What is a Heretic? Netflix’s ‘Christian Film’ Come Sunday

What is a Heretic? Netflix’s ‘Christian Film’ Come Sunday April 10, 2018

A heretic is defined by the Merriam-Webster Dictionary as “a person who differs in opinion from established religious dogma.” Of course, that begs the question of, “Established religious dogma according to whom?”

In the Christian traditions, Roman Catholics say that dogma is established by the Roman Catholic church’s decrees and councils. The Orthodox Church says that dogma was established by the seven ecumenical councils held between 325 and 787. Protestants say that dogma is established primarily by the word of God. At the very least, all three traditions believe that the Apostles’ Creed and the Nicene Creed are basic standards of orthodoxy.

I have always been very careful about throwing around the words heresy and heretic. Those words are used way too quickly and frequently in debates, both in person but probably more frequently online, and are often just code for ‘someone who doesn’t agree with me.’ Still, the Bible calls out false teachers and therefore calling out false teachers seems to be at least one aspect of what it means to be a faithful church leader today.

‘Heretic’ was the name of a story broadcast on the NPR show This American Life in 2005 about the crisis of faith that Pentecostal Bishop Carlton Pearson went through in the late 1990s. A new Netflix film, Come Sunday, is based on the NPR show, liberally quoting from it, and from Pearson’s life.

The crisis of faith that Bishop Pearson (as he’s referred to in the film) went through is a fairly common one for many people, and a similar story could have been told about Rob Bell and probably Brian Mclaren. Confronting the news about a genocide in another country, along with coming to grips with his unbelieving uncle’s suicide, Pearson begins to question how a loving God could send somebody to hell. As he wrestles with his previous beliefs about the afterlife and passages such as 1 John 2:2 and Romans 5:18, Pearson believes that he hears the voice of God saying that people don’t need to be saved, because they already are saved. Essentially, Bishop Pearson became a universalist, a position he still holds, by all accounts, today as he ministers at All Souls Unitarian Church in Tulsa, OK.

The way that the film treats these new beliefs is interesting. Though it seems to have been made by those outside the Christian community, it is respectful of Christian faith. The film doesn’t set up obvious good guys or clear bad guys, but has empathy for all the main players, from Pearson (Chiwetel Ejiofor) and his wife (Condola Rashad) to his mentor Oral Roberts (Martin Sheen) and his assistant pastor Henry (Jason Segel) who leaves Pearson to start a new church. In the end, the film certainly sides with Pearson, but shows the difficult toll his theological change made on him, as well as on those around him.
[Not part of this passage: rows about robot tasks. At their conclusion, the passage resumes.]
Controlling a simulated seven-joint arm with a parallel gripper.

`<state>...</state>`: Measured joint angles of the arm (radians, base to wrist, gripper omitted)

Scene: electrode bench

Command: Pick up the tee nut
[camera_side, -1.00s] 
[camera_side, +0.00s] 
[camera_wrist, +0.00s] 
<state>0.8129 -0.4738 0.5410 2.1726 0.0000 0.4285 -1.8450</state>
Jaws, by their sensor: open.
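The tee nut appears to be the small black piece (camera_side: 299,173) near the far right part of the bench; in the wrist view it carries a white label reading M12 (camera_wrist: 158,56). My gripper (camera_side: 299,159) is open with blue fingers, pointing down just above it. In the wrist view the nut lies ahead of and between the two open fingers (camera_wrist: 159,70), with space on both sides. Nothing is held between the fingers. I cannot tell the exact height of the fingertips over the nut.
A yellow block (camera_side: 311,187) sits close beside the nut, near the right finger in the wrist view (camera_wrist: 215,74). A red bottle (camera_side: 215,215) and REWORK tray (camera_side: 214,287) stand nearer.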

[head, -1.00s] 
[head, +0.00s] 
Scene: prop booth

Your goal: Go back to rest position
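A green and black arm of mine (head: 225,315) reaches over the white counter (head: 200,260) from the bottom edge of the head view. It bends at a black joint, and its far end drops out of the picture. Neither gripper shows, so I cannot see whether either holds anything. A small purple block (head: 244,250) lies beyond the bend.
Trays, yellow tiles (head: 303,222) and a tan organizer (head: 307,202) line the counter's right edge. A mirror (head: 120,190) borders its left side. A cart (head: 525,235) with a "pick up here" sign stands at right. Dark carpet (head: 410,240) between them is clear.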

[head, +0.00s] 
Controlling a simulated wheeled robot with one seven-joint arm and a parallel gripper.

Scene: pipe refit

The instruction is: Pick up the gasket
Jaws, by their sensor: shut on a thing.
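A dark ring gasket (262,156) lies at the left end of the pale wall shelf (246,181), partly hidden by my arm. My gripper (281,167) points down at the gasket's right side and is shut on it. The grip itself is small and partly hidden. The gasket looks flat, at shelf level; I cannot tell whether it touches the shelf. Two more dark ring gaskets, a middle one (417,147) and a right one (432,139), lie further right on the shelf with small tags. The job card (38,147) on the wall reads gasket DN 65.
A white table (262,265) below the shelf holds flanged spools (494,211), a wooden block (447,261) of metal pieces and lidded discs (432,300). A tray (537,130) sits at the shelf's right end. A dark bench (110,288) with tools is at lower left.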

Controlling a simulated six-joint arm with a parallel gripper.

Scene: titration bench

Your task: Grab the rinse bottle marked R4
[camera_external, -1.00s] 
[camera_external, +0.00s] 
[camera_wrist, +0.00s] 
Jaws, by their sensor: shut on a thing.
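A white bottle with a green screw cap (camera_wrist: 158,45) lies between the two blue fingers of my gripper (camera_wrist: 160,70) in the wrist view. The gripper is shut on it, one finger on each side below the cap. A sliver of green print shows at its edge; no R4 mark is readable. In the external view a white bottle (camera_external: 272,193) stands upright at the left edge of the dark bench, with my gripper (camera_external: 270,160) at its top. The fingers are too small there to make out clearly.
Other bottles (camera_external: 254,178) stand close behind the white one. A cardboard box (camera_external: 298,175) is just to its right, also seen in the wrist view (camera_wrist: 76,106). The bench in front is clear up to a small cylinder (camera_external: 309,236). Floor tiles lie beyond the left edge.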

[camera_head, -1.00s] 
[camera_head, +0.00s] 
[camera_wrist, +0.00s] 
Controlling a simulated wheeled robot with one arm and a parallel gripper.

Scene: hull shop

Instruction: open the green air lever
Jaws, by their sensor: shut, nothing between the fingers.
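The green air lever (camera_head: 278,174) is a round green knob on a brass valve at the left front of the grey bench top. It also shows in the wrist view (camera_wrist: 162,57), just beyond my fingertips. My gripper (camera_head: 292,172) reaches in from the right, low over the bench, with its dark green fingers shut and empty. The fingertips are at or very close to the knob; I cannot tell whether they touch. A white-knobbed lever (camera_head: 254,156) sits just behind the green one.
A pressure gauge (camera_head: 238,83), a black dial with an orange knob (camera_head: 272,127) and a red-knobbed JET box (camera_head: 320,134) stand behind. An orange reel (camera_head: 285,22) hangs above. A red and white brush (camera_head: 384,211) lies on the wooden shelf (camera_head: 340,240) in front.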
The problem with universalism, the idea that there is no hell and everyone is going to be saved, is that it has no respect for human choices. As G.K. Chesterton wrote, “Hell is God’s great compliment to the reality of human freedom and the dignity of human choice.” It also completely undermines the work that Jesus came to do. After all, if we’re all fine, why would Jesus have to come to earth, be put under the law and be put to death? If we’re all going to heaven, why would Jesus say that we must be born again to see the kingdom of God? If sin has no eternal consequences, why would the Bible be so explicit about the dire need of justification for sinners before God? And, as a few different characters in this film say, if there is no hell or punishment in the next life, why would the Bible talk about hell and punishment so much?

Sheen’s Oral Roberts speaks clearly but sympathetically to Pearson in a memorable scene, “[Your teaching that everyone is saved] is heresy. Are you certain it is God’s voice you heard?… Satan is a snake and he chose to speak through you.” Roberts distances himself from his protege Pearson, but holds out an olive branch, that if Pearson will repudiate his false teaching, then there will be a place for him at Oral Roberts University. Pearson cannot go back on what he believes God has told him so he is, in effect, shunned by the charismatic evangelical community in which he had been a star. However, since that time, he has found some measure of new fame in the liberal mainline church and on shows like The Edge with Paula Zahn and Politically Incorrect with Bill Maher.

The confessions of the church objectively show that Carlton Pearson is guilty of heresy, that he has stepped outside of the faith that was once for all delivered to the saints. That doesn’t mean that his story is not worth watching. Come Sunday is a thought-provoking film that asks us to walk a mile in the shoes of a conflicted man and to consider whether and how we should judge him. It’s not as easy as the heresy hunters on the internet would have you believe.